Stated goal:
Transcribe every entry word for word, leaving out all images.

* begin Input material *

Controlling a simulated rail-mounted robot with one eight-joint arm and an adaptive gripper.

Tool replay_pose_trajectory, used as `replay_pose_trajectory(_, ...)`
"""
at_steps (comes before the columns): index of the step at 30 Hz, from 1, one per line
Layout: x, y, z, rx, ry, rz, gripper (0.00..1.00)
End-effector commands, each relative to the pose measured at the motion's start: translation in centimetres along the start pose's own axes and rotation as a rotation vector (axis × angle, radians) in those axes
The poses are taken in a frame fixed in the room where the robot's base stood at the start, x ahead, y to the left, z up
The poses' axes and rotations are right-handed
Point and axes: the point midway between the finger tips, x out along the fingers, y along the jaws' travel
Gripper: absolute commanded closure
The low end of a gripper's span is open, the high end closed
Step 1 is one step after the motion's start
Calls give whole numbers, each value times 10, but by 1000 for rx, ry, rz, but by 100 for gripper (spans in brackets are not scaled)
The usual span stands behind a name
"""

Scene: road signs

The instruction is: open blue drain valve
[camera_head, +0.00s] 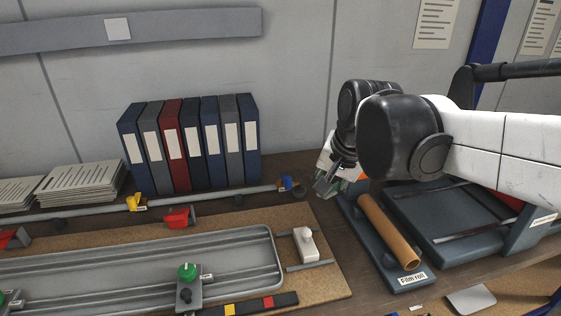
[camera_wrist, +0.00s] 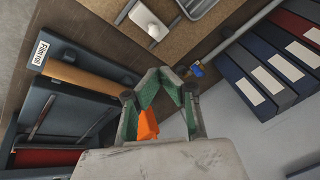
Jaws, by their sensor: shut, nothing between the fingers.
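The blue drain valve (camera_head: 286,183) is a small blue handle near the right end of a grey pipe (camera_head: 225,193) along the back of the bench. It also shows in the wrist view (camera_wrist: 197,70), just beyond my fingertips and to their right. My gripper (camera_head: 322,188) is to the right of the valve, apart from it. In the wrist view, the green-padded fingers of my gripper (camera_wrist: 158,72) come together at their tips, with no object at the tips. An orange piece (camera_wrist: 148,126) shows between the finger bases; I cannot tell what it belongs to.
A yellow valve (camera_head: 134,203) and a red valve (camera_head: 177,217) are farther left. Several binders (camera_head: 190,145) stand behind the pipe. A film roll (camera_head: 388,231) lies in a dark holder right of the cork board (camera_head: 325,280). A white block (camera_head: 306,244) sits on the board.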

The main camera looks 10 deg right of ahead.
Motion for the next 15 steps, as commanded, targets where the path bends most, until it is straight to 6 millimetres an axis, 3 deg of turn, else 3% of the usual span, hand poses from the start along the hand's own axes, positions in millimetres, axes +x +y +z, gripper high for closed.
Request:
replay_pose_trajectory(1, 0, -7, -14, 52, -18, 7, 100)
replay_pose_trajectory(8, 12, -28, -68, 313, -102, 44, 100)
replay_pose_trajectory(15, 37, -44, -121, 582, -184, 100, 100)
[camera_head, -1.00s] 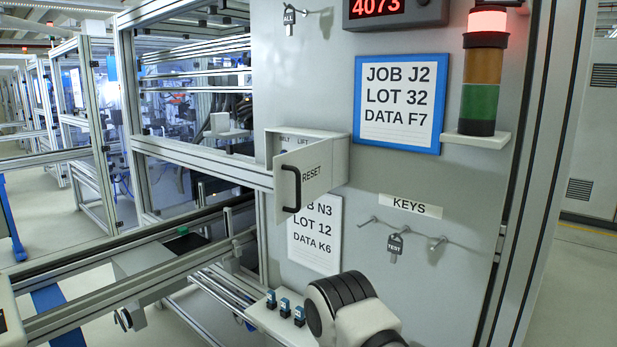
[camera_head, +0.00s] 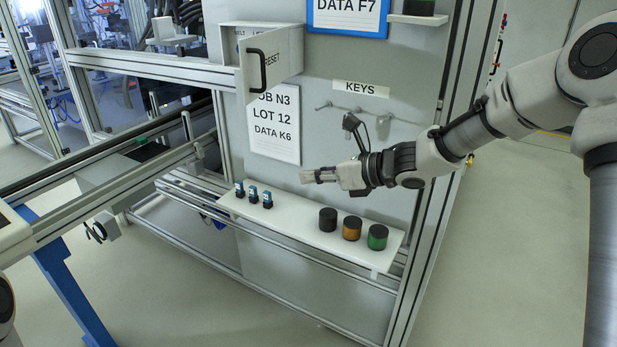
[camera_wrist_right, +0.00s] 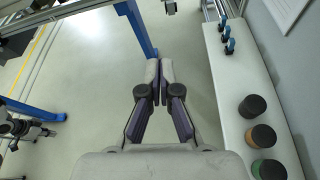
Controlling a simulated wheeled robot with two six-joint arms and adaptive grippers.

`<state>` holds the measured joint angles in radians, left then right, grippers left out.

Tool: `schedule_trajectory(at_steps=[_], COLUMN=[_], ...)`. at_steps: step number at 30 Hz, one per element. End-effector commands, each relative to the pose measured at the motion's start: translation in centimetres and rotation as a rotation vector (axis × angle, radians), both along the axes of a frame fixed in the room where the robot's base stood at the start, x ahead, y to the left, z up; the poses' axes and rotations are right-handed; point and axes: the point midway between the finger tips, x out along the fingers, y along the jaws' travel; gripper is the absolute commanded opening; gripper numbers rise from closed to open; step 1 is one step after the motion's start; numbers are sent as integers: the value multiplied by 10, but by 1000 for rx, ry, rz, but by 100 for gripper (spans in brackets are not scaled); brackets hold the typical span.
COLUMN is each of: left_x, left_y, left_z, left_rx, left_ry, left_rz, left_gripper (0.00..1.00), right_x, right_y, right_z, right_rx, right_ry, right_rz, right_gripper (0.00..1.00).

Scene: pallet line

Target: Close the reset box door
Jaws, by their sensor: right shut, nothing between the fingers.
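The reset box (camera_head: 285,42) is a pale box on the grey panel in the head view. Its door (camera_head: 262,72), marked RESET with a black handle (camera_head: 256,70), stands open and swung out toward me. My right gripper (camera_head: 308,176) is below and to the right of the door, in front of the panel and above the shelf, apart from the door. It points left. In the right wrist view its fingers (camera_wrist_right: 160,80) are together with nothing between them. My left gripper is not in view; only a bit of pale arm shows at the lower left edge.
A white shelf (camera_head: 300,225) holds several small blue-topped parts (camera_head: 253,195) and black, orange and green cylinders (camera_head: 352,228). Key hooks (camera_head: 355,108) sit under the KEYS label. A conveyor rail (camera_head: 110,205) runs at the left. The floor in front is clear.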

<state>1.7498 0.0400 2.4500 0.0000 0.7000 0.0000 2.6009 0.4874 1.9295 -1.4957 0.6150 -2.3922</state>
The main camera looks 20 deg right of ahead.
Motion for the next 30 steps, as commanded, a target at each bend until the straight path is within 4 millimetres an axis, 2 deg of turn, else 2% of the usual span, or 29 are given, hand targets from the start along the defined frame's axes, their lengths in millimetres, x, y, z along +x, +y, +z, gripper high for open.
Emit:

* end Input material *

Result for this exercise:
Controlling a simulated rail-mounted robot with one eight-joint arm and an adaptive gripper.

Tool replay_pose_trajectory, used as `replay_pose_trajectory(_, ...)`
"""
at_steps (comes before the columns): index of the step at 30 Hz, from 1, one per line
Layout: x, y, z, rx, ry, rz, gripper (0.00..1.00)
End-effector commands, each relative to the pose measured at the motion's start: translation in centimetres along the start pose's own axes and rotation as a rotation vector (axis × angle, radians) in those axes
The poses are taken in a frame fixed in the room where the robot's base stood at the start, x ahead, y to the left, z up
The poses' axes and rotations are right-handed
Point and axes: the point midway between the finger tips, x out along the fingers, y along the jaws' travel
Gripper: absolute commanded closure
The low end of a gripper's span is open, the high end closed
Step 1 is one step after the motion's start
Calls give whole numbers, each value times 10, but by 1000 for rx, ry, rz, but by 100 for gripper (spans in brackets are not scaled)
The usual span stands behind a name
"""

Scene: road signs

The instruction is: open blue drain valve
[camera_head, +0.00s] 
[camera_wrist, +0.00s] 
Jaws, by their sensor: shut, nothing between the fingers.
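The blue drain valve (camera_head: 286,183) is a small blue handle near the right end of a grey pipe (camera_head: 225,193) along the back of the bench. It also shows in the wrist view (camera_wrist: 197,70), just beyond my fingertips and to their right. My gripper (camera_head: 322,188) is to the right of the valve, apart from it. In the wrist view, the green-padded fingers of my gripper (camera_wrist: 158,72) come together at their tips, with no object at the tips. An orange piece (camera_wrist: 148,126) shows between the finger bases; I cannot tell what it belongs to.
A yellow valve (camera_head: 134,203) and a red valve (camera_head: 177,217) are farther left. Several binders (camera_head: 190,145) stand behind the pipe. A film roll (camera_head: 388,231) lies in a dark holder right of the cork board (camera_head: 325,280). A white block (camera_head: 306,244) sits on the board.

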The main camera looks 10 deg right of ahead.
Motion for the next 15 steps, as commanded, targets where the path bends most, until it is straight to 6 millimetres an axis, 3 deg of turn, else 3% of the usual span, hand poses from the start along the hand's own axes, positions in millimetres, axes +x +y +z, gripper high for closed.
Request:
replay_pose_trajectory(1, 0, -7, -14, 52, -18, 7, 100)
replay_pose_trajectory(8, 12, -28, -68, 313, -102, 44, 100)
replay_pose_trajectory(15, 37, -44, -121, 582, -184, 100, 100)
[camera_head, -1.00s] 
[camera_head, +0.00s] 
[camera_wrist_right, +0.00s] 
Controlling a simulated wheeled robot with two six-joint arms and adaptive grippers.

`<state>` holds the measured joint angles in radians, left then right, grippers left out.

Tool: `schedule_trajectory(at_steps=[_], COLUMN=[_], ...)`. at_steps: step number at 30 Hz, one per element. End-effector commands, each relative to the pose measured at the motion's start: translation in centimetres and rotation as a rotation vector (axis × angle, radians), both along the axes of a frame fixed in the room where the robot's base stood at the start, x ahead, y to the left, z up; the poses' axes and rotations are right-handed; point and axes: the point midway between the finger tips, x out along the fingers, y along the jaws' travel; gripper is the absolute commanded opening; gripper numbers rise from closed to open; step 1 is one step after the motion's start; numbers are sent as integers: the value multiplied by 10, but by 1000 for rx, ry, rz, but by 100 for gripper (spans in brackets are not scaled); brackets hold the typical span.
COLUMN is each of: left_x, left_y, left_z, left_rx, left_ry, left_rz, left_gripper (0.00..1.00), right_x, right_y, right_z, right_rx, right_ry, right_rz, right_gripper (0.00..1.00).

Scene: pallet line

Target: Close the reset box door
Jaws, by their sensor: right shut, nothing between the fingers.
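The reset box (camera_head: 285,42) is a pale box on the grey panel in the head view. Its door (camera_head: 262,72), marked RESET with a black handle (camera_head: 256,70), stands open and swung out toward me. My right gripper (camera_head: 308,176) is below and to the right of the door, in front of the panel and above the shelf, apart from the door. It points left. In the right wrist view its fingers (camera_wrist_right: 160,80) are together with nothing between them. My left gripper is not in view; only a bit of pale arm shows at the lower left edge.
A white shelf (camera_head: 300,225) holds several small blue-topped parts (camera_head: 253,195) and black, orange and green cylinders (camera_head: 352,228). Key hooks (camera_head: 355,108) sit under the KEYS label. A conveyor rail (camera_head: 110,205) runs at the left. The floor in front is clear.

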<state>1.7498 0.0400 2.4500 0.0000 0.7000 0.0000 2.6009 0.4874 1.9295 -1.4957 0.6150 -2.3922</state>
The main camera looks 20 deg right of ahead.
Motion for the next 30 steps, as commanded, a target at each bend until the straight path is within 4 millimetres an axis, 2 deg of turn, else 2% of the usual span, or 29 are given, hand targets from the start along the defined frame's axes, their lengths in millimetres, x, y, z along +x, +y, +z, gripper high for open.
Emit:

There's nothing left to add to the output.